0.3% Encapsulated Retinol
Slow-release so it hits your skin like a whisper, not a scream.
Squalane + Ceramides
The buffer zone. Keeps dryness from turning into a flake parade.
Licorice Root + Niacinamide
Brightening tag team. Fights the dullness retinol can leave behind.
Photo: kevin laminto / Unsplash
The hero is encapsulated retinol — smart. But it’s squalane and ceramides doing the heavy lifting to keep your face intact. The licorice root is nice, but it’s not doing much at this concentration.
- Retinol (Encapsulated): Slow-release cell turnover — less irritation, more patience required
- Squalane: Oil-mimicking moisturizer — feels like nothing, works like everything
- Niacinamide (2%): Pore-tightening, redness-soothing multitasker
- Fragrance (Parfum): Zero benefit, potential irritant — why is this here?
Photo: Ali Pazani / Unsplash
Thin, almost watery. Absorbs in 8 seconds flat — no tacky film, no sticky morning. Smells faintly floral, which is my first red flag.
Week 2: No peeling. No purge. That’s the good news. The bad? Also no visible change.
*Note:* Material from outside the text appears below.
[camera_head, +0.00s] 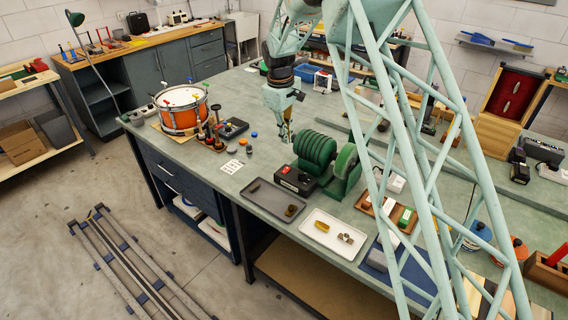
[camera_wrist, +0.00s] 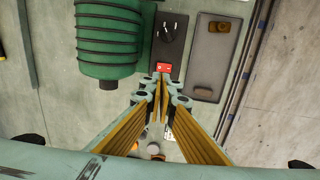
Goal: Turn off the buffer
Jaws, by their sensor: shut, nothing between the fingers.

This is a slow-burn serum for people who’ve never touched retinol. Veterans will yawn.
Photo: Fleur Kaan / Unsplash
After 4 weeks: skin looks slightly less dull. Fine lines? Same. Texture? Same. Pores look a tiny bit tighter. This is a starter retinol — it won’t transform you, but it won’t traumatize you either.
It’s not greenwashed — it’s just boring. The “clean” label is marketing fluff, but the formula works for beginners. Just don’t expect miracles or honesty from the branding.